We found that a self-discovery telic flaw or a personal success telic flaw can potentially take a generic plot.  We should be able to get an idea for the plot purely from the protagonist, telic flaw and setting.  All of these are interlaced and bring us our plot.

 

For a great plot, the resolution of the telic flaw has to be a surprise to the protagonist and to the reader.  This is both the measure and the goal.  As I noted before, for a great plot, the author needs to make the telic flaw resolution appear to be impossible, but then it happens.  There is much more to this. 

 

Here is our list of 112 classics.  I told you this is a compilation of lists from various sources.  These are all true classics in most every genre of literature.  What I’m going to do now is look at the list and evaluate if they include a Romantic protagonist or a Romantic plot.  Second, I’m going to mark those that are true classic novels with an asterisk.
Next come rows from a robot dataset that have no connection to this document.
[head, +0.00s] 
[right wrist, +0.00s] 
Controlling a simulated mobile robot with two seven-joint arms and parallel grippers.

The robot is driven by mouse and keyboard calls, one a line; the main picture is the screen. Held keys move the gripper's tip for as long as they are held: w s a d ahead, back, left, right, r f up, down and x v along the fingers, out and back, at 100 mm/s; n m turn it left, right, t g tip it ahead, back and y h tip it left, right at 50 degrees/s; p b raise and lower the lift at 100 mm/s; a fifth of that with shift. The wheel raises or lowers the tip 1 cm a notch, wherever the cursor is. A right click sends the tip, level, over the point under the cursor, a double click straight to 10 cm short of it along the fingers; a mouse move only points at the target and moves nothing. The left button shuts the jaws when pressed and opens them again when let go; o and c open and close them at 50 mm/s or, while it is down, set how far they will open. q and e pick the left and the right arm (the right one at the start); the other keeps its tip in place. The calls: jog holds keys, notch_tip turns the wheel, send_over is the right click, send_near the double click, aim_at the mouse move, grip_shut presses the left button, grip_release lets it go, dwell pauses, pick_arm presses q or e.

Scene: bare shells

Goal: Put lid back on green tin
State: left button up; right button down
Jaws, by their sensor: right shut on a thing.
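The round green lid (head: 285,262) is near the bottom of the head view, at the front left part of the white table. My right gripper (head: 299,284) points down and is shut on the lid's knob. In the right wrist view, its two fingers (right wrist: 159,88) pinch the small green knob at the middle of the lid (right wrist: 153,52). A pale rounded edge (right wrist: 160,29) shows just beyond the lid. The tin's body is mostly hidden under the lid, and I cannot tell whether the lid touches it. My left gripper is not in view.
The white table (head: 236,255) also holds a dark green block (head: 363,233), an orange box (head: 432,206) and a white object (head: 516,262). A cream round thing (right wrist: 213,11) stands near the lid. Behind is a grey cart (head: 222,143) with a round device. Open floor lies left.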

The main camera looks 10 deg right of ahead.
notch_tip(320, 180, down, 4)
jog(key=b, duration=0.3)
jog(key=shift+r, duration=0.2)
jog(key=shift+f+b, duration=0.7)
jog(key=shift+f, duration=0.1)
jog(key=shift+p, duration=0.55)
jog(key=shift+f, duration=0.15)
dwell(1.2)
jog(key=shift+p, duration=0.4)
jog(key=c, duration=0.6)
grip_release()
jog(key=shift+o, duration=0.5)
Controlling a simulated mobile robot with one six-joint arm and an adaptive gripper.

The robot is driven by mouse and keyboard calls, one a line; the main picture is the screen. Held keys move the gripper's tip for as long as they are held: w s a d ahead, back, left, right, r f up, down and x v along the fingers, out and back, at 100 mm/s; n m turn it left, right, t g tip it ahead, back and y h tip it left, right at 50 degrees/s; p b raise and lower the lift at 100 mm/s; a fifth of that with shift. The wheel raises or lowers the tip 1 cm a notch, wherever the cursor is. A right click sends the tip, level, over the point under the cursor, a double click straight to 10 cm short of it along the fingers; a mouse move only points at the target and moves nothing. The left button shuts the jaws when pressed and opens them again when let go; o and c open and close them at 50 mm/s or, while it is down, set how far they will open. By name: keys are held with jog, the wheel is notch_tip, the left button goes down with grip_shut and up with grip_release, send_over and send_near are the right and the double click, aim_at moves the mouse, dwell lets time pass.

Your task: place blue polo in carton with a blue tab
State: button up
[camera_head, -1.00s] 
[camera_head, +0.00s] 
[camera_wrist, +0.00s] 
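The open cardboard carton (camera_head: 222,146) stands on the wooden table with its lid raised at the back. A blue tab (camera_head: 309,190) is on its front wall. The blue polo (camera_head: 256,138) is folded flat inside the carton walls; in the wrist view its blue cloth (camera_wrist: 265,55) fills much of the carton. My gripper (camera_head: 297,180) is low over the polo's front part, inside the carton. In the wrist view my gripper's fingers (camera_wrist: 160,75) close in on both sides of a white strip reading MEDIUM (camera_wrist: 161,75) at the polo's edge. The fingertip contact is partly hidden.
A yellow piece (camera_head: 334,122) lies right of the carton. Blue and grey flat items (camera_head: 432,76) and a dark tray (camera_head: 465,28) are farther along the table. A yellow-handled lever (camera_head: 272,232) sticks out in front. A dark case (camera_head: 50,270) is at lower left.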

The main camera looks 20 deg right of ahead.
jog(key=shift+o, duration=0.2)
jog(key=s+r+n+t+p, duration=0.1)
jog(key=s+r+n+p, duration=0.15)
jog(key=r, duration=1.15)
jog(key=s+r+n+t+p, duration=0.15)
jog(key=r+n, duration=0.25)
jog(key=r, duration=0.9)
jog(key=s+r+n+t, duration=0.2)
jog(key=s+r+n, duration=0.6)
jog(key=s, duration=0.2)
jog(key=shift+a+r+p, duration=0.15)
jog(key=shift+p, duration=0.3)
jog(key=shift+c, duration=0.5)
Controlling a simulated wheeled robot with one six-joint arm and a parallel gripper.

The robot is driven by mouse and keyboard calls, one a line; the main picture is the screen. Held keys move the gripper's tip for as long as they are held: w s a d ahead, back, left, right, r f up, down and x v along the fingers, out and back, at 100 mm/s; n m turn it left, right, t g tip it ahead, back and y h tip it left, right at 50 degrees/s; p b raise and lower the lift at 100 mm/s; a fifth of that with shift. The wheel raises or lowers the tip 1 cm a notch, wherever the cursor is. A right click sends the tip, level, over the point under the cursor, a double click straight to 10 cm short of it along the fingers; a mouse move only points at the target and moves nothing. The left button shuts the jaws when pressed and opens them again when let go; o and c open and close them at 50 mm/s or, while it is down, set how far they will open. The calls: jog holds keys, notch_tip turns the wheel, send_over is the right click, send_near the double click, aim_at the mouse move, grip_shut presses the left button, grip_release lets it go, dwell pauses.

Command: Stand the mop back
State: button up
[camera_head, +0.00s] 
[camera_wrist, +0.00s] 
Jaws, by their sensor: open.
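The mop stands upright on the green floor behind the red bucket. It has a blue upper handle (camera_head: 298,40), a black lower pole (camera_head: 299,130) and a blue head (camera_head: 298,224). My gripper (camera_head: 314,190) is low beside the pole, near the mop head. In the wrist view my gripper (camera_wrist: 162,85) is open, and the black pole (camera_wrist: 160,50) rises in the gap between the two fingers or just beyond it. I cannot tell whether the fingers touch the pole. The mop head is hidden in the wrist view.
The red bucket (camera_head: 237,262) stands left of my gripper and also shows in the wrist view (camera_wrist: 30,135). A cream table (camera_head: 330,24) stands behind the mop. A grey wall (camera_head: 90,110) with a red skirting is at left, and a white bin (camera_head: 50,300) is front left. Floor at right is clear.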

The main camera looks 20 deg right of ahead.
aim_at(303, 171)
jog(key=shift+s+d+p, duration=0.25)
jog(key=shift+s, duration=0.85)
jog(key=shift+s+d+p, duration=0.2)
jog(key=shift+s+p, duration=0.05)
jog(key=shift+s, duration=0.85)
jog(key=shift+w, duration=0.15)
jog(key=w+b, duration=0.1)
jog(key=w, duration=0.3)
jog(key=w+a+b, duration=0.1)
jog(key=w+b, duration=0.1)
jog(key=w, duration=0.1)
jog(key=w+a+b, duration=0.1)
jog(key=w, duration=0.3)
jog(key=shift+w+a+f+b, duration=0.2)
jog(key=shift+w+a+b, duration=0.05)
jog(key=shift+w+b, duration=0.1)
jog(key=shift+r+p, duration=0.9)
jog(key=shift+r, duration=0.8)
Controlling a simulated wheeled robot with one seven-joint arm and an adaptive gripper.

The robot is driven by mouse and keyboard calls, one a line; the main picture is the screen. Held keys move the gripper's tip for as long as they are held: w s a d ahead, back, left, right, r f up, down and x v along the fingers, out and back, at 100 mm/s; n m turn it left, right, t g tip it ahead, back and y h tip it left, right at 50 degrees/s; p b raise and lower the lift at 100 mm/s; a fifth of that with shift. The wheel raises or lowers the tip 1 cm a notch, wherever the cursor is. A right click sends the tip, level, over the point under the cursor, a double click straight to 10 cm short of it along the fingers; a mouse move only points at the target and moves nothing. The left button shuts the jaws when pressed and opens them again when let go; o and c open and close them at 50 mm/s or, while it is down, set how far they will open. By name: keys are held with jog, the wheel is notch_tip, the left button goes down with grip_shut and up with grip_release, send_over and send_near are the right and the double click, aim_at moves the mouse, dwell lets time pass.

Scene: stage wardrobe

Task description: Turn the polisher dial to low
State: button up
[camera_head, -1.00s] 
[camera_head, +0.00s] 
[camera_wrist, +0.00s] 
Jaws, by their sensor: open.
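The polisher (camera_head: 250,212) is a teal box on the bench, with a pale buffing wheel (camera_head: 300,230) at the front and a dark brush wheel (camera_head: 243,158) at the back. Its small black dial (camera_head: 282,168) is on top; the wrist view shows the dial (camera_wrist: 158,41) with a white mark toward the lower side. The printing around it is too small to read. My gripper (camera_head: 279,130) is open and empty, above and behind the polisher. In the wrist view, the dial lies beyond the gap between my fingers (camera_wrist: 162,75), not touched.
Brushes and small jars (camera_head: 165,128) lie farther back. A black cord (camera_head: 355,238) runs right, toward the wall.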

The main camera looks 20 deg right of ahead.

94 Watership Down - Richard Adams – Romantic protagonist and Romantic plot.

*95 Gulliver’s Travels - Jonathan Swift – No Romantic protagonist or Romantic plot.

*96 Matilda – Roald Dahl – Romantic protagonist and Romantic plot.

99 Charlie and the Chocolate Factory - Roald Dahl –  Romantic protagonist and Romantic plot.

*100 Les Miserables - Victor Hugo –  Romantic protagonist and Romantic plot.

*101 The Once and Future King – T.H. White – Somewhat Romantic protagonist and Romantic plot.

*102 The Deerslayer – James Fenimore Cooper – Romantic protagonist and Romantic plot.

104 Ben Hur – Lew Wallace –  Romantic protagonist and Romantic plot.

105 The Robe – Lloyd C. Douglas –  Romantic protagonist and Romantic plot.

106 The Pilgrim’s Progress – John Bunyan – No Romantic protagonist or Romantic plot.

*109 The Call of the Wild – Jack London –  Romantic protagonist and Romantic plot.

*110 Stand on Zanzibar – John Brunner – No Romantic protagonist or Romantic plot.

*111 The Shockwave Rider – John Brunner –  Romantic protagonist and Romantic plot.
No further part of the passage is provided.